Solution: For faster and easier deployments for thousands of users, choose a two-factor authentication solution that gives administrators the ability to quickly provision - in a Microsoft environment, support for Active Directory synchronization gives you the option of provisioning users within an existing database, thus streamlining and automating the process.
Unmanaged Equipment and Networks
Problem: Supporting end user software or certificates can be a drain on IT resources; while oftentimes mobile devices, computers and network connections aren’t managed by the healthcare organization’s IT staff.
Solution: Find a two-factor solution that makes user management easy with enterprise groups management, allowing for greater administrative control. Advanced management controls should also include the ability to define trusted networks and devices, and comprehensive APIs that allow developers to build enhanced two-solutions designed especially for their organization’s needs.
Problem: IT departments are under pressure to keep the two-factor solution overhead down, while timelines are short and consequences for missed deadlines are high.
Solution: Go with a cloud-based two-factor solution that doesn’t require on-premise hardware or software to install, cutting down on overhead costs and personnel support.
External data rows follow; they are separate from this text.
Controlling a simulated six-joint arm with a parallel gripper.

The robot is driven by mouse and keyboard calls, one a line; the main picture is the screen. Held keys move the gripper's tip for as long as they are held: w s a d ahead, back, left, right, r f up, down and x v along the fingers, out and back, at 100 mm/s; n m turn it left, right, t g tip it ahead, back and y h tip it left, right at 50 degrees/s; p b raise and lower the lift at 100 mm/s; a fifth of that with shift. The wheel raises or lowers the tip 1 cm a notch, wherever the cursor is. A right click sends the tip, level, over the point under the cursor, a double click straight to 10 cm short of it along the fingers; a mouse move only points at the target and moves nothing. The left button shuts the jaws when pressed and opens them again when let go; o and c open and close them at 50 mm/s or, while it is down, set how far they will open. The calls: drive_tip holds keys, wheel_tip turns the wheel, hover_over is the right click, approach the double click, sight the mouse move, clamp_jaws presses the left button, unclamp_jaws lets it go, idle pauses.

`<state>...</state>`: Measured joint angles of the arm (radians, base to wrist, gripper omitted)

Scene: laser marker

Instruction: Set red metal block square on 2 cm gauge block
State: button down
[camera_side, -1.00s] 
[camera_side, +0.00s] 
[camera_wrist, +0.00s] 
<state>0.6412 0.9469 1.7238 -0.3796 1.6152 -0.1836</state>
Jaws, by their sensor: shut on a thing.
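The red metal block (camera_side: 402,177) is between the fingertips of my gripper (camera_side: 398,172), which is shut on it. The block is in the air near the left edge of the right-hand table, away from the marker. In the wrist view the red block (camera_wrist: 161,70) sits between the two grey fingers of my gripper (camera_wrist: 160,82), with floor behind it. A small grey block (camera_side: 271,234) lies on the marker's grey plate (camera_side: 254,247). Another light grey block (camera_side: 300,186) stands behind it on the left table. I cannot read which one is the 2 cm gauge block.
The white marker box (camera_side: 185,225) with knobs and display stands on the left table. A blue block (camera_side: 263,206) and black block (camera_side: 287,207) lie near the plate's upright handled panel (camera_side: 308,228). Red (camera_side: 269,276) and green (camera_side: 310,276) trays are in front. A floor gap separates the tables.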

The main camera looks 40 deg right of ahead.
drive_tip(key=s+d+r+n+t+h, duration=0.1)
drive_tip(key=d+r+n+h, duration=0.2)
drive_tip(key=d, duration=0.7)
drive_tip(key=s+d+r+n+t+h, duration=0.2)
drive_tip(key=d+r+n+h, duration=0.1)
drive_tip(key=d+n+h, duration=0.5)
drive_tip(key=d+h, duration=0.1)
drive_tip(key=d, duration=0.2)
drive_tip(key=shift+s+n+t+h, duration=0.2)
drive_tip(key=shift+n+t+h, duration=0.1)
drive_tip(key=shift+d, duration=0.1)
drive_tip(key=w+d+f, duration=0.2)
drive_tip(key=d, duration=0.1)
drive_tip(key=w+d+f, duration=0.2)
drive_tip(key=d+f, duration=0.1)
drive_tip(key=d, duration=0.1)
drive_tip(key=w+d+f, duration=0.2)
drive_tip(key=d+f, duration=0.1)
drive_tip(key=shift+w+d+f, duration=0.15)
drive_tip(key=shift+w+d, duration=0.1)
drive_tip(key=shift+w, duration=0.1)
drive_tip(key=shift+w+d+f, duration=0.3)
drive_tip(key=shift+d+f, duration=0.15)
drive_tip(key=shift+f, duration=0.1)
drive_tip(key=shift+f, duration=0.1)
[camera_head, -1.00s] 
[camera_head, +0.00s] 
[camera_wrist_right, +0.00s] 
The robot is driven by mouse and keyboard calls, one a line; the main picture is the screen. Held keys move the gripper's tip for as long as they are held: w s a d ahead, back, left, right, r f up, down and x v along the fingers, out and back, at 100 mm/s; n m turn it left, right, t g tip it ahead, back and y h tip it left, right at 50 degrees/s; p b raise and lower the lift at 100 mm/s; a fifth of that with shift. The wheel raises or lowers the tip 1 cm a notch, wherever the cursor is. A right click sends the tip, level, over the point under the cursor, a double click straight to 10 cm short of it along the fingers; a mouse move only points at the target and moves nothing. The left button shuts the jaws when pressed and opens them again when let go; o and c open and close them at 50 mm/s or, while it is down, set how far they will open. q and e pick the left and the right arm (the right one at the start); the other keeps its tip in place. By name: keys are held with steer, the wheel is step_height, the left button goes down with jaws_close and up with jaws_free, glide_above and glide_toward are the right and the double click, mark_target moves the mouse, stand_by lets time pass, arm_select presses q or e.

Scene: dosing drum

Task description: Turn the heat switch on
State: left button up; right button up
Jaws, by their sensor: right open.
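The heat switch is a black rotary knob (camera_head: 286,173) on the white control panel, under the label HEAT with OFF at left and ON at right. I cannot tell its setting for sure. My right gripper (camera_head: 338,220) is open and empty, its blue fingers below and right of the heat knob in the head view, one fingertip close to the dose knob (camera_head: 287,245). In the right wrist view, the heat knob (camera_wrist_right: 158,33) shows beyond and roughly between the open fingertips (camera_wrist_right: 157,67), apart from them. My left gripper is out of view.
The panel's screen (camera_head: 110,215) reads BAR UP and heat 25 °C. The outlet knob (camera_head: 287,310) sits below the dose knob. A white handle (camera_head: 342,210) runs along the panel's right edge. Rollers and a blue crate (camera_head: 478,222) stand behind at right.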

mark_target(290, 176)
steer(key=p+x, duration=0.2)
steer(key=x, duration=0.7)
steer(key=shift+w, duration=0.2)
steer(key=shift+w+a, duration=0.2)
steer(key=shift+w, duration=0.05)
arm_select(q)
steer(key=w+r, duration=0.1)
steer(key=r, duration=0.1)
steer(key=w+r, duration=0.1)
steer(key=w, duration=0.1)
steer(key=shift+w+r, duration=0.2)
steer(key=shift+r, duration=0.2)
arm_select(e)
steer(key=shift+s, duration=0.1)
A wide variety of authentication methods can also reduce support tickets by giving users the ability to authenticate even if they’re offline, so check that your two-factor solution gives you that flexibility.
Streamlining your two-factor authentication solution to fit your healthcare organization’s needs can offer major security and compliance benefits. Invest in a two-factor solution that works for not only end users, but IT administrators, too.